It was a sliding doors moment. The night I met Alex ‘Chumpy’ Pullin, he was walking up the stairs as I was heading down. Neither one of us had planned to be at my friend’s twenty-first; I was nursing a sore heart after the end of my first serious relationship and Chumpy was meant to be on a plane but had changed his flight at the last minute.

A couple of days earlier, we had passed each other on another set of stairs at Warriewood Beach on Sydney’s Northern Beaches. I was running up and down the stairs, doing an impromptu bootcamp with some friends, when Chumpy came down to check out the surf. Chumpy had always been on the periphery of my friendship group. We ran in the same circles, but our worlds had never collided. I knew him as the mysterious snowboarder who travelled a lot and would randomly play music at our parties when he was in town. Chumpy wasn’t from Sydney, but he spent the Australian winter training at a special gym in Narrabeen, where I lived. I didn’t know much about him, except that he was hot and talented, and I wanted to know more.

Chumpy looked beautiful that day at the beach, I swear his skin glowed and his eyes sparkled. Meanwhile, I was red and sweaty from running – and a bit giddy from seeing him. I wanted to say more than hi to him, but in that moment, I couldn’t form complete sentences. Later, Chumpy would tell me he had wanted to talk to me too – and I would feel giddy all over again.

My friend Laura Enever’s twenty-first was onesie- themed. I wore a bright pink pyjama onesie that I had borrowed from a friend, and Chumpy was in a much cooler denim jumpsuit that made him look like a full-on mechanic, but hot. Chumpy had an electric energy about him. People were drawn to him, just like I had been on the beach and how I was at the party. It’s not something that’s easy to pinpoint; it’s the way he walked, his effortlessness, his very presence. I wasn’t the only one who saw it, everyone who met him felt the same. Chumpy was larger than life, 

I always told him he was beyond this world, he radiated at a higher level like he was from a different dimension to the rest of us.
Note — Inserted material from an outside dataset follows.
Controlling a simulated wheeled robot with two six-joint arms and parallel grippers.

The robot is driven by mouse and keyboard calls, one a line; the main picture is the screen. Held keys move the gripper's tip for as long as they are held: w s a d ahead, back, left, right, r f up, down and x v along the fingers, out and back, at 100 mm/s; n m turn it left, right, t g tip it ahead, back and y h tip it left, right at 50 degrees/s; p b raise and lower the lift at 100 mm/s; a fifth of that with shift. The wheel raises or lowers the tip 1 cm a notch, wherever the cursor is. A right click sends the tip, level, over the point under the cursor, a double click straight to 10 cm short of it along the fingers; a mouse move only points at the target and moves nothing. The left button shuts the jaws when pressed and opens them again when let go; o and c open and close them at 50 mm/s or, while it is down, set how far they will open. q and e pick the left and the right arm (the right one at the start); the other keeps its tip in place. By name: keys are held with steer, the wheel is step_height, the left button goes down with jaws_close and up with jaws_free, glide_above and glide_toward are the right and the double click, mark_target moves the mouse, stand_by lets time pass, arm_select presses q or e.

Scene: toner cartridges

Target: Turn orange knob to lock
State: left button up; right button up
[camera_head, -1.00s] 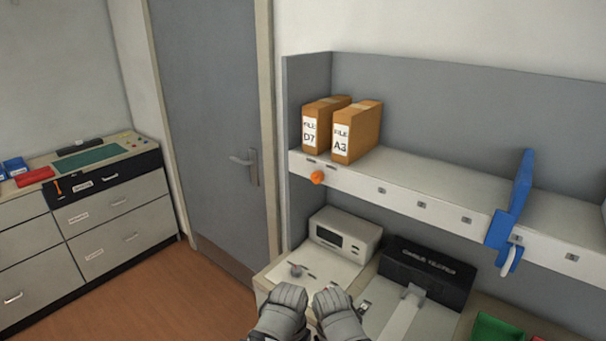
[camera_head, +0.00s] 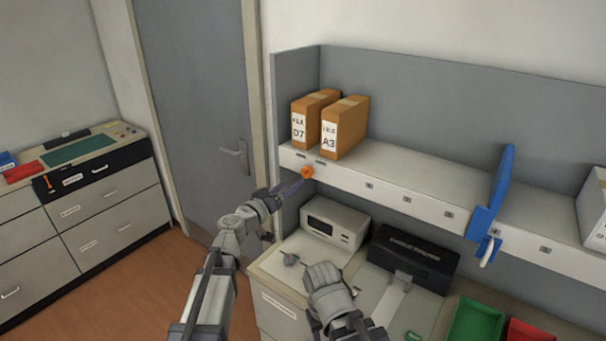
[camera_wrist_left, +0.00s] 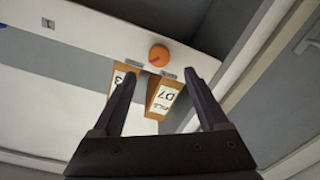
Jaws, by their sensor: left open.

When you looked into his eyes, there was a depth that was other-worldly.

In typical rom-com fashion, the night of the party, our eyes kept meeting across the room and eventually our bodies met in the middle of the dance floor. ‘Wild Ones’ by Flo Rida featuring Sia was playing over the speaker, but all I could hear was the sound of my heart beating. All night, we danced and talked and kissed. Later, my friends would tell me they watched me on the dance floor and saw me fall in love right in front of them.

From our first kiss on that dance floor, it was on. It felt like we were two pieces of a jigsaw puzzle that fitted together perfectly. We just clicked. Everything felt right, even the date of our first official meeting was perfect: 10/11/12. I have the date engraved on the gold pendant that my friends had made for me, which I wear around my neck every day. It has an imprint of Chumpy’s fingerprint on the other side.
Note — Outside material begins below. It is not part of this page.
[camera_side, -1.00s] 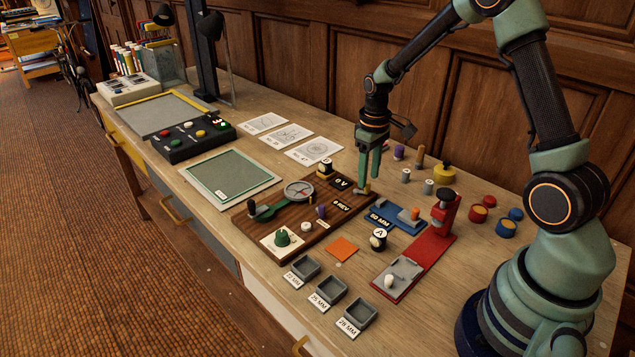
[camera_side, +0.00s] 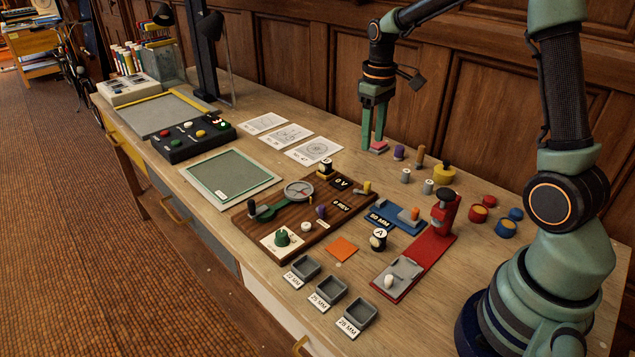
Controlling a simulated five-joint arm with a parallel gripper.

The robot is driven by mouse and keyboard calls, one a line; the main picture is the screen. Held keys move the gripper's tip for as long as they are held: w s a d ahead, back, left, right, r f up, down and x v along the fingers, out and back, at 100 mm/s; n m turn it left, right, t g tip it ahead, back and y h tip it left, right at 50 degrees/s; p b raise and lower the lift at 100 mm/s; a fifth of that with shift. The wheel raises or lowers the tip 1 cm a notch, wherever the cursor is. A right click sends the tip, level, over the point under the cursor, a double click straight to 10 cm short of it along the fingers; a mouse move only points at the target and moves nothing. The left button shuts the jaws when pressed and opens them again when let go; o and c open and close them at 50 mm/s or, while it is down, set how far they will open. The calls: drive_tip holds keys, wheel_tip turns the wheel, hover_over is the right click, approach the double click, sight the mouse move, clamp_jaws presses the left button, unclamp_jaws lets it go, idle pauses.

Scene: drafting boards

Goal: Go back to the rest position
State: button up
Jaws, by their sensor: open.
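My gripper (camera_side: 373,143) points down near the back of the bench, in front of the wood-panelled wall. Its green fingers are apart with nothing seen between them. The fingertips are close to a small pink block (camera_side: 378,147) on the bench; I cannot tell whether they touch it. The brown wooden board (camera_side: 318,240) with a dial, a green lever and several knobs lies in front and to the left of my gripper.
A purple peg (camera_side: 399,152), an orange-brown peg (camera_side: 420,157) and a yellow weight (camera_side: 444,173) stand right of my gripper. A red press (camera_side: 443,217) and a blue block (camera_side: 397,217) stand nearer. Paper drawings (camera_side: 313,150) lie flat to the left.

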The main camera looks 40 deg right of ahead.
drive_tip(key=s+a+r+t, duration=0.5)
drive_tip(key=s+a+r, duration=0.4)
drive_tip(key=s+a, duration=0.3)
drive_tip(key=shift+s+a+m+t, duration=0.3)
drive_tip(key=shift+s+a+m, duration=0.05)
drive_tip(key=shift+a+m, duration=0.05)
With Chumpy, there was no playing hard to get or waiting a certain amount of time before writing back to each other. He messaged me on Facebook (as you did in 2012) as soon as he got home from the party, in the early hours of the morning, and we didn’t stop talking. We chatted about the small stuff – his training and my university studies – and the big things – our hopes and dreams for the future. The more I learned about Chumpy, the harder I fell.

Alex Pullin: Really fun hanging out with you tonight. Bummer I’m out of here soon, but have to catch up more next time.
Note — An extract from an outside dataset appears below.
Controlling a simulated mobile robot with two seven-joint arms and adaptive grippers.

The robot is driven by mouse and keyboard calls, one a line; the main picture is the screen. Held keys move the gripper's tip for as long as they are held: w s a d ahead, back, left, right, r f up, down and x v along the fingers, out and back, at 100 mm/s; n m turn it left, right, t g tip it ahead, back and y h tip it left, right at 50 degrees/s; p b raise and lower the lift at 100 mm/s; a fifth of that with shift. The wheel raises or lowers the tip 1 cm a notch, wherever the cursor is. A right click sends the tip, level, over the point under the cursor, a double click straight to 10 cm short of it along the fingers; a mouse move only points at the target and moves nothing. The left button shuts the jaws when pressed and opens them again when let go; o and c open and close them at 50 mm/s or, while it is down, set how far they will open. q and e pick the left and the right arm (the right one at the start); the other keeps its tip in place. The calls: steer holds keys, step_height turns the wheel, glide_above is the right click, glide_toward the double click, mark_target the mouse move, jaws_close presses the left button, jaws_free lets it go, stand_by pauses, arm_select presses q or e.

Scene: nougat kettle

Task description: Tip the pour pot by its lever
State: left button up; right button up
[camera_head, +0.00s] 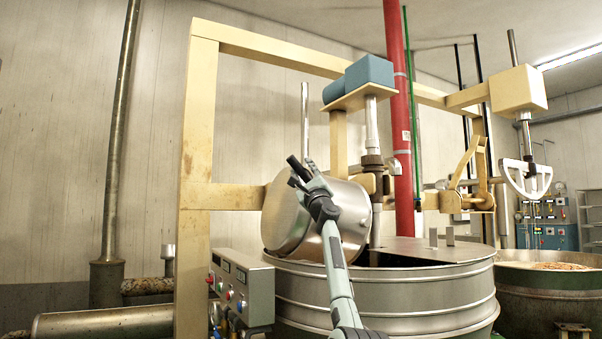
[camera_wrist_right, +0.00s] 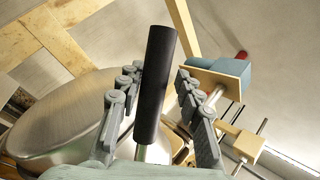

Ellidy Vlug: Yeah me too. Had lots of fun!!!! Would love to catch up again. When do you fly to Austria? Memory is a tad blurry haha xx

Alex Pullin: I’ve just arrived back home on the south coast, then I’m flying to Austria next weekend. What’s your exam schedule like? Pretty hectic for the week I guess? You should maybe just come on tour with me. haha

Ellidy Vlug: Sounds like fun. Busy busy, I woke up 3 am this morning to get a start on the studying. I’m expecting a few fails. Argh!

Alex Pullin: I wish we had been so clever to work this out while I was on the Beaches for six weeks. If only I’d known, I would have worn my onesie out earlier. Haha. I might be back in Sydney for New Years. Either way, whenever we get to meet up again, I’m already looking forward to it. You have had my head spinning since last Saturday.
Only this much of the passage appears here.